In Lundy, the Second Circuit first addressed the "degree of specificity needed to state an overtime claim under the FLSA." 711 F.3d at 114. The court in Lundy wrote that "to survive a motion to dismiss, Plaintiffs must allege sufficient factual matter to state a plausible claim that they worked compensable overtime in a workweek longer than 40 hours." Id. Noting "the degree of specificity needed to state an overtime claim under the FLSA" was a question of first impression, the court provided the following benchmark: "in order to state a plausible FLSA overtime claim, a plaintiff must sufficiently allege 40 hours of work in a given workweek as well as some uncompensated time in excess of the 40 hours." See id. (citing 29 U.S.C. § 207(a)(1)). In affirming dismissal of the complaint, the Lundy court found "no plausible claim that [the] FLSA was violated, because Plaintiffs have not alleged a single workweek in which they worked at least 40 hours and also worked uncompensated time in excess of 40 hours." Id. For example, one of the plaintiffs alleged that she "was 'typically' scheduled to work three shifts per week, totaling 37.5 hours." Id. Although the plaintiff had alleged that she "occasionally" worked in excess of forty hours, "how occasionally or how long, she does not say; nor does she say that she was denied overtime pay in any such particular week." Id. at 114-15. Another plaintiff similarly failed to allege "that she was denied overtime pay in a week where she worked . . . additional shifts." Id. at 115. The Second Circuit explained that allegations regarding "typical" practices fall short of the requisite specificity because such claims "invite[ ] speculation" as to whether the plaintiff worked more than forty hours in any given week. Id. The Second Circuit therefore affirmed the dismissal of the plaintiffs' FLSA overtime claims. Id.
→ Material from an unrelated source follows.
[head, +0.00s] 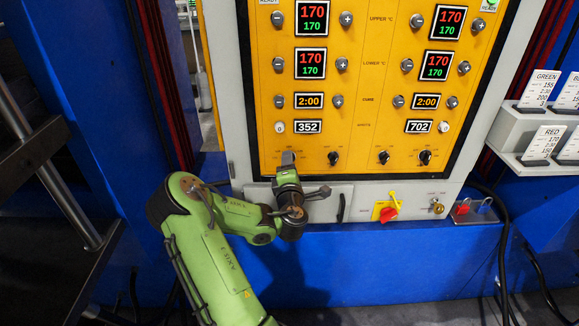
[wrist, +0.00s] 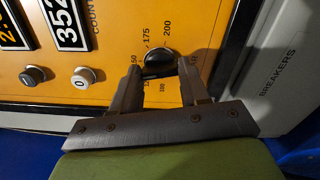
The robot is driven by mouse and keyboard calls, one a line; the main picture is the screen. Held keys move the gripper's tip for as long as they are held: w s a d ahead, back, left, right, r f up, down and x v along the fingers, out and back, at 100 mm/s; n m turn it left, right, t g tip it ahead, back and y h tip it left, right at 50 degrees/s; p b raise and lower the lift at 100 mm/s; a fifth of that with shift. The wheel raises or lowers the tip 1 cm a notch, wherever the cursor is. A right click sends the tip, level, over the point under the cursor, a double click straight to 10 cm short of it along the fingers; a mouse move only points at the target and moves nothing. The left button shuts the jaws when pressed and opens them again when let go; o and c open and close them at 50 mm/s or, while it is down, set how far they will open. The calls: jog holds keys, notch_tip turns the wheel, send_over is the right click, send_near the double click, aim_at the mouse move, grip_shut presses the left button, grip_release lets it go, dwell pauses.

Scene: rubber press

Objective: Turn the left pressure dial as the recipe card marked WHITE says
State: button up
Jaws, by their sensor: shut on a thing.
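The left pressure dial (wrist: 158,62) is a black knob on the yellow panel. In the wrist view it sits between my two fingers, with a printed scale around it on which 150, 175 and 200 can be read. My gripper (wrist: 160,75) is shut on it; the fingers hide part of the dial and scale, and I cannot tell the exact setting. In the head view my gripper (head: 288,158) covers the dial at the panel's lower left. No card marked WHITE is readable; cards marked GREEN (head: 540,88) and RED (head: 545,142) stand in a rack at the right.
More black knobs (head: 333,158) lie right of my gripper, in the same row. Above are the 352 counter (head: 307,126), its white button (head: 279,127) and several displays. A red switch on a yellow plate (head: 388,212) is below. Cables hang at the right.

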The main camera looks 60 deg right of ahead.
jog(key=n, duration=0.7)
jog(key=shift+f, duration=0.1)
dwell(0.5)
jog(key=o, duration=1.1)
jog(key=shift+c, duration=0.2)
In Nakahata, the Second Circuit reiterated the standard articulated in Lundy, affirming dismissal of overtime claims in which the plaintiffs "merely alleged that they were not paid for overtime hours worked." 723 F.3d at 201. The Second Circuit explained that the plaintiffs' perfunctory allegations that they were not compensated for work performed during meal breaks, before and after shifts, or during required trainings "raise the possibility that Plaintiffs were undercompensated in violation of the FLSA and NYLL; however, absent any allegation that Plaintiffs were scheduled to work forty hours in a given week, these allegations do not state a plausible claim for such relief." Id. The court in Nakahata therefore held that the "Plaintiffs failed to plead sufficient facts to make it plausible that they worked uncompensated hours in excess of 40 in a given week." Id.
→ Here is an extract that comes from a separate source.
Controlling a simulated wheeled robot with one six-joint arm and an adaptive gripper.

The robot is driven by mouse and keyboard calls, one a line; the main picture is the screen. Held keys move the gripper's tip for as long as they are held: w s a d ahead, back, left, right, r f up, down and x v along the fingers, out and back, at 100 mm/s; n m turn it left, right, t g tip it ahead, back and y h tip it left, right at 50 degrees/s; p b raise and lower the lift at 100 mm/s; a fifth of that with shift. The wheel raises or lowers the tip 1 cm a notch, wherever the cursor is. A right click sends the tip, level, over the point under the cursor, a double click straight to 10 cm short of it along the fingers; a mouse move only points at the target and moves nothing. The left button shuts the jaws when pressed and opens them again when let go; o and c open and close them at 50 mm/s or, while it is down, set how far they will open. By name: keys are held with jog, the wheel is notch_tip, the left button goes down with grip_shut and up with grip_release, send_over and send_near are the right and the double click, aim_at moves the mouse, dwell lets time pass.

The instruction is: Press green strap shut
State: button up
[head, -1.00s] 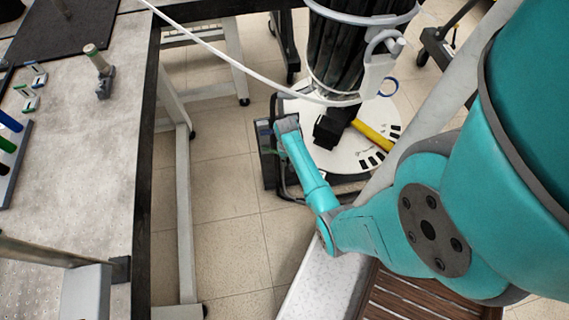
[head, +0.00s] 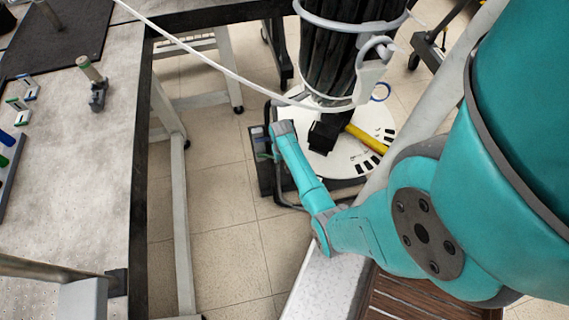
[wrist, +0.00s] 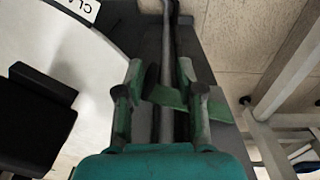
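The green strap (wrist: 171,98) shows in the wrist view as a short flat band between my gripper's fingers and out past the right one. A long grey bar (wrist: 168,40) runs through the gap between the fingers. My gripper (wrist: 163,88) has its two fingers apart, one on each side of the bar. I cannot tell whether either finger touches the strap. In the head view, my wrist hides most of the gripper, beside a dark frame (head: 264,175) at the edge of the white disc (head: 340,160). The strap is not clear there.
A black coil bundle (head: 340,50) with a white cable (head: 215,65) hangs above the disc. A yellow bar (head: 367,139) and a black block (head: 325,133) are on the disc. A grey bench (head: 75,180) stands at left. Open tiled floor (head: 225,230) lies between.

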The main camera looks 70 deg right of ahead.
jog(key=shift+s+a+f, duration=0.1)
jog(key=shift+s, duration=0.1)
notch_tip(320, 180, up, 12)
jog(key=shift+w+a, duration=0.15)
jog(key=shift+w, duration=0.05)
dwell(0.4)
Finally, in DeJesus, the Second Circuit affirmed dismissal of a claim for FLSA overtime where the plaintiff "provided less factual specificity than did the plaintiffs in Lundy or Nakahata" in that "[s]he did not estimate her hours in any or all weeks or provide any other factual context or content." 726 F.3d at 89. Rather, the plaintiff "alleged only that in 'some or all weeks' she worked more than 'forty hours' a week without being paid '1.5' times her rate of compensation," and thus "no more than rephras[ed] the FLSA's formulation specifically set forth in section 207(a)(1)." Id. (citation omitted). The Second Circuit clarified: "Lundy's requirement that plaintiffs must allege overtime without compensation in a 'given' workweek, was not an invitation to provide an all-purpose pleading template alleging overtime in 'some or all workweeks.'" Id. at 90 (citation omitted). The pleading standard was instead "designed to require plaintiffs to provide some factual context that will 'nudge' their claim 'from conceivable to plausible.'" Id. (citing Twombly, 550 U.S. at 570). To satisfy this standard, plaintiffs are not required to "keep careful records and plead their hours with mathematical precision"; however, the standard requires that plaintiffs provide "complaints with sufficiently developed factual allegations." Id.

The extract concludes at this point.